(Data shown):

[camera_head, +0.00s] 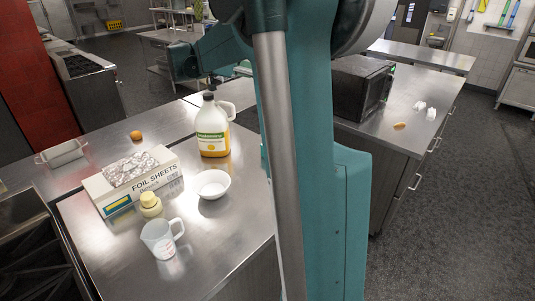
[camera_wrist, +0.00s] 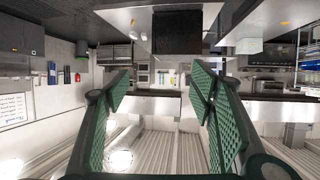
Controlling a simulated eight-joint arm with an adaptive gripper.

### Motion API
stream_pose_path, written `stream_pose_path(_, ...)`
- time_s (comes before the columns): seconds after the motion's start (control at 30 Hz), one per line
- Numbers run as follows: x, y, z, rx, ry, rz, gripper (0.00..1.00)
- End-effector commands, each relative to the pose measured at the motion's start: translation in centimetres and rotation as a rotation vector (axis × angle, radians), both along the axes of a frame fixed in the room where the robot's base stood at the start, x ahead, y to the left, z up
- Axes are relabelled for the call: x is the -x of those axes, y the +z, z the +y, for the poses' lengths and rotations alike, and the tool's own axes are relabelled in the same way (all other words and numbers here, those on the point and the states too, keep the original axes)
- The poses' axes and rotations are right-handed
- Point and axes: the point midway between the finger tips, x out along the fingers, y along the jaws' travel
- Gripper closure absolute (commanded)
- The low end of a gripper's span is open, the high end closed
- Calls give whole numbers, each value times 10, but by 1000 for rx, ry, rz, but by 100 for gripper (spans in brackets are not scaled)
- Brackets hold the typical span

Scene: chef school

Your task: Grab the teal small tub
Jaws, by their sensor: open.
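I cannot make out a teal small tub in either view; my own teal column and arm hide part of the head view. My gripper (camera_wrist: 160,88) shows in the wrist view with its two green-padded fingers wide apart. Nothing is between them. The wrist picture looks upside down, with ceiling lights at the bottom and the room beyond the fingers. I cannot make out the gripper's fingers in the head view.
A dark appliance (camera_head: 357,87) stands on the right counter (camera_head: 408,100). Floor is clear at right.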

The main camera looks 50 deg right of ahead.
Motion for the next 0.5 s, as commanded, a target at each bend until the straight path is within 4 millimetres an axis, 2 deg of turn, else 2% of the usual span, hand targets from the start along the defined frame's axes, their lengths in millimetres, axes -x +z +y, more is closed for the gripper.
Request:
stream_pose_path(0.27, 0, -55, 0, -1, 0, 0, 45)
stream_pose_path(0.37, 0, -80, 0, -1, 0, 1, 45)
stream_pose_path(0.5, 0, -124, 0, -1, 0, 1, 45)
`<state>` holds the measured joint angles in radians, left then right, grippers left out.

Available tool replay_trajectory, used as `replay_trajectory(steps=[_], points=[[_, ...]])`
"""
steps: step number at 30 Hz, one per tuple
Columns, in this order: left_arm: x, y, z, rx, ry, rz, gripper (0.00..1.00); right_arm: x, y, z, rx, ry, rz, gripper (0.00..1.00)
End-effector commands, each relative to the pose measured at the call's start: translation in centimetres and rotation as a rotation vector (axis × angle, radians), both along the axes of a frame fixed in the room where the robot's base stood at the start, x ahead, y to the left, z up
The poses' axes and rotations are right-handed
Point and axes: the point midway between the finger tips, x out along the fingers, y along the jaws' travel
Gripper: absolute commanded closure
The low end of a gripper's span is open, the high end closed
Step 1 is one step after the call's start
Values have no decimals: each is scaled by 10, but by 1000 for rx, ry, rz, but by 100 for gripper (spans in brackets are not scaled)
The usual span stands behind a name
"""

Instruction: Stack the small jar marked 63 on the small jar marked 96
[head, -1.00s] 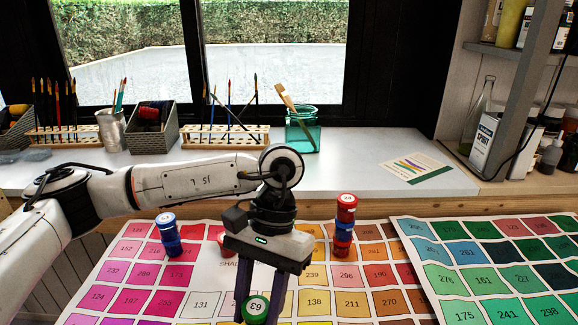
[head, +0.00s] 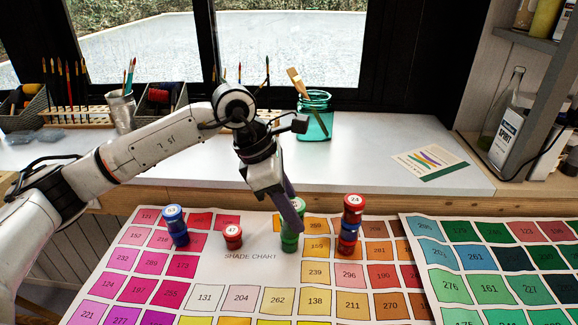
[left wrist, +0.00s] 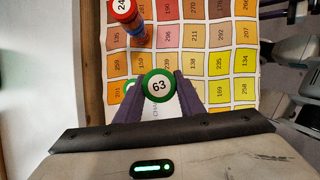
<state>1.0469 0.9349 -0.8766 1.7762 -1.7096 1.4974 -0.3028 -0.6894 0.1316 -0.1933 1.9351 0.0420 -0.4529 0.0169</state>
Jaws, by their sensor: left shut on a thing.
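My left gripper (head: 292,212) is shut on the green jar marked 63 (left wrist: 158,86), whose white lid number faces the left wrist camera. In the head view the held jar is partly hidden by the fingers. A second green jar (head: 289,243) stands on the chart just below it, also partly hidden by a finger. Its number is not readable, so I cannot confirm it is the jar marked 96. In the left wrist view a green and white edge (left wrist: 129,85) shows left of the held jar. I cannot tell whether the two jars touch.
A stack with a red jar marked 24 (head: 352,203) on top stands close to the right. A red jar (head: 232,237) and a blue stack (head: 175,225) stand to the left. The colour chart (head: 230,275) is clear in front.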

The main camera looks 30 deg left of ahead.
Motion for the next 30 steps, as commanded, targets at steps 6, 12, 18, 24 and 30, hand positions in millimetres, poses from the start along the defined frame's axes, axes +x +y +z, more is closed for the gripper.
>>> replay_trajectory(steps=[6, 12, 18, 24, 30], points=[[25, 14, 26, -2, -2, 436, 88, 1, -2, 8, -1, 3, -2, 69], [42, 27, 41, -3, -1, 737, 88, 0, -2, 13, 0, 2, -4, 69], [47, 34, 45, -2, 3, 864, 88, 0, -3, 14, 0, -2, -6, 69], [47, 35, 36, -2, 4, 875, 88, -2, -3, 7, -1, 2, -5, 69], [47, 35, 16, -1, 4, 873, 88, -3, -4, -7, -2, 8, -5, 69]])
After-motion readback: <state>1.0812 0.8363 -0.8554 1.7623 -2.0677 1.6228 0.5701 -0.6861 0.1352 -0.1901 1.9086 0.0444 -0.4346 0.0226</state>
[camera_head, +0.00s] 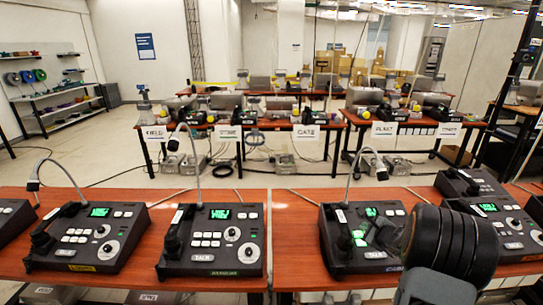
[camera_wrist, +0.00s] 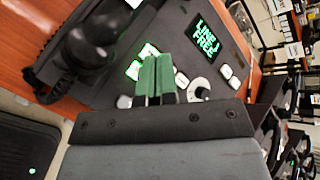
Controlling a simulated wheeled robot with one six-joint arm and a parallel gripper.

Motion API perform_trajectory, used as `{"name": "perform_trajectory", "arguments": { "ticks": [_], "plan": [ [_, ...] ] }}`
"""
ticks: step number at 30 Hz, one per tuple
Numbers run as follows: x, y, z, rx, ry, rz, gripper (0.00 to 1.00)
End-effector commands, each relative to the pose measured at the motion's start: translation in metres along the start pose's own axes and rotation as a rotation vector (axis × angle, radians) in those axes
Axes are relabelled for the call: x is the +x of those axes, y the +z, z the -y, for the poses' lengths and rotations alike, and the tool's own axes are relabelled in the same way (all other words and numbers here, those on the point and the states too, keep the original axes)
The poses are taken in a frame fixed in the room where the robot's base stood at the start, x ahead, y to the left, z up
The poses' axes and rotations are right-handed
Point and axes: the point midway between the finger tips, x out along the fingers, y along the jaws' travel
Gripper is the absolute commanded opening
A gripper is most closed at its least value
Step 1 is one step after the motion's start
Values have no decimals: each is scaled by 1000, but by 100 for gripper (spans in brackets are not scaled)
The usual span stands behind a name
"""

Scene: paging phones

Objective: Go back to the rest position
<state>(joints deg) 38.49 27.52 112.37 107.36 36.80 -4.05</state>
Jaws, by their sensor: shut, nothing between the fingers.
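My gripper (camera_wrist: 157,64) is shut and empty, its two green fingers side by side in the wrist view. The fingers are over the button area of a black desk phone (camera_wrist: 110,80); I cannot tell whether they touch it. Lit green-white buttons (camera_wrist: 133,70) show beside the fingertips. The phone's screen (camera_wrist: 203,37) shows green text. Its handset (camera_wrist: 92,40) lies in place at the left. In the head view my dark arm covers the right part of this phone (camera_head: 340,262), on the right-hand desk.
Two more phones (camera_head: 88,250) (camera_head: 225,258) stand on the left desk. Others (camera_head: 490,220) stand at the right, partly behind my arm. Gooseneck microphones (camera_head: 380,168) rise above the desks. Labelled tables (camera_head: 310,125) stand behind, across open floor (camera_head: 60,160).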

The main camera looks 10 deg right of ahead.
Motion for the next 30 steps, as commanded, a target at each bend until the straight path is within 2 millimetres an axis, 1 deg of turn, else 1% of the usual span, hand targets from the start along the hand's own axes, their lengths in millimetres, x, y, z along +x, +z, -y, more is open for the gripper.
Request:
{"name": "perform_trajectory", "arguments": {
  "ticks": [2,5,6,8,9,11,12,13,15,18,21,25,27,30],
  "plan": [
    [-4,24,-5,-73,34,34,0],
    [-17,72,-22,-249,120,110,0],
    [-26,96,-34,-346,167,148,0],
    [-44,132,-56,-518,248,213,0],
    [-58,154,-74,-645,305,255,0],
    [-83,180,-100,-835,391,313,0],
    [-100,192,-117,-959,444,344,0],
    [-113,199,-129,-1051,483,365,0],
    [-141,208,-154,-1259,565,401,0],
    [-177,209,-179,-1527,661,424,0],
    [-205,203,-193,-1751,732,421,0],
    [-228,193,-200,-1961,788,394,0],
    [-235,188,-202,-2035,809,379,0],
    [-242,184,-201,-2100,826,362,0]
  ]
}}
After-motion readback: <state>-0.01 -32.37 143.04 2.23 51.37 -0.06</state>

(Aim):
Return exactly the lines from the line that has "in those axes" to the line that has "Objective: Go back to the rest position", both of them included.

(Written solution):
End-effector commands, each relative to the pose measured at the motion's start: translation in metres along the start pose's own axes and rotation as a rotation vector (axis × angle, radians) in those axes
Axes are relabelled for the call: x is the +x of those axes, y the +z, z the -y, for the poses' lengths and rotations alike, and the tool's own axes are relabelled in the same way (all other words and numbers here, those on the point and the states too, keep the original axes)
The poses are taken in a frame fixed in the room where the robot's base stood at the start, x ahead, y to the left, z up
The poses' axes and rotations are right-handed
Point and axes: the point midway between the finger tips, x out along the fingers, y along the jaws' travel
Gripper is the absolute commanded opening
A gripper is most closed at its least value
Step 1 is one step after the motion's start
Values have no decimals: each is scaled by 1000, but by 100 for gripper (spans in brackets are not scaled)
The usual span stands behind a name
"""

Scene: paging phones

Objective: Go back to the rest position

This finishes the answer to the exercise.